Blu-ray Review: Alfred Hitchcock – The Ultimate Collection

 

Blu-ray Cover

Distributor: Universal Studios

Release Date: October 17, 2017

Region: Region A

Notes: These films are also available individually with standard Blu-ray packaging and as a part of The Masterpiece Collection.

Universal owns the rights to more Alfred Hitchcock titles than any other studio and they certainly milk these properties for every penny that they are able to squeeze out of his admirers. However, one really shouldn’t complain because this allows fans ample opportunity to own these films (and have plenty of choices as to how they want these discs packaged). Each of the films available in this collection have been available on Blu-ray for quite some time (both as individually packaged titles and as a part of other sets), and these image and sound transfers are the same ones utilized for those earlier releases. What’s more, these discs include the same supplemental material. Interested parties can read more detailed information about each of the discs included in this set by clicking on the individual links below:

Saboteur

Shadow of a Doubt

Rope

Rear Window

The Trouble with Harry

The Man Who Knew Too Much

Vertigo

North by Northwest

Psycho

The Birds

Marnie

Torn Curtain

Topaz

Frenzy

Family Plot

What really sets this release apart from the previous releases is that it includes two new standard definition DVDs that focus on his television work.

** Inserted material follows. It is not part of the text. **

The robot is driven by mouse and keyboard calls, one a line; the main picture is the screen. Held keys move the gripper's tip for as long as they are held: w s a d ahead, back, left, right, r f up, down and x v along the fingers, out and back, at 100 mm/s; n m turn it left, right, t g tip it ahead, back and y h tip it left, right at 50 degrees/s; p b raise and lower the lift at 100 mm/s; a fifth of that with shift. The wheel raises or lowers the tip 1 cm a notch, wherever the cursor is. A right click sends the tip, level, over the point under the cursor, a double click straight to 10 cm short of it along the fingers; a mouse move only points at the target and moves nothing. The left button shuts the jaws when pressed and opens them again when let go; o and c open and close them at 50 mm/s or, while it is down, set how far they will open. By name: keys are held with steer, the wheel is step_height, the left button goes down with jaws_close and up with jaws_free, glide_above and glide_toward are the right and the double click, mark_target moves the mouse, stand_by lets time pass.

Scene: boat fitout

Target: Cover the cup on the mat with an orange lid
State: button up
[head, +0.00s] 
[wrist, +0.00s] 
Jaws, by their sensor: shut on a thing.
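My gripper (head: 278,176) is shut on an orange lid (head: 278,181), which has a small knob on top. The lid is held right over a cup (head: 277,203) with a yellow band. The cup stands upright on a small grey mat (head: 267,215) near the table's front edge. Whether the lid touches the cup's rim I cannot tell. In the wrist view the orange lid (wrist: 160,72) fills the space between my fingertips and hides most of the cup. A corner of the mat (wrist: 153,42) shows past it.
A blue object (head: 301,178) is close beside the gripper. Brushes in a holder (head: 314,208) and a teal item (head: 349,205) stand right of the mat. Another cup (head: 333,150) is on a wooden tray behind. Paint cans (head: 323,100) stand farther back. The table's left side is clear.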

The Best of ‘Alfred Hitchcock Presents’

This new disc showcases a single Alfred Hitchcock directed episode from all seven seasons of Alfred Hitchcock Presents. The following episodes are included:

Revenge (Season 1, Episode 1)

The series premiere of Alfred Hitchcock Presents is one of the show’s best episodes. It first aired on October 02, 1955 and starred Vera Miles and Ralph Meeker. Those who admire The Andy Griffith Show will also notice Frances Bavier in a supporting role. The story by Samuel Blas follows Carl and Elsa Spann, a newlywed couple just starting their life. Elsa has recently suffered a nervous breakdown but seems to be on her way to recovery. Unfortunately, Carl returns home from work one evening to find that his wife has been attacked. When the police prove to be unhelpful, Carl decides to get justice on his own.

Vera Miles gives a great performance here—a performance that looks forward to her portrayal of Rose Balestrero in Alfred Hitchcock’s under-appreciated docudrama, The Wrong Man.

Mr. Blanchard’s Secret (Season 2, Episode 13)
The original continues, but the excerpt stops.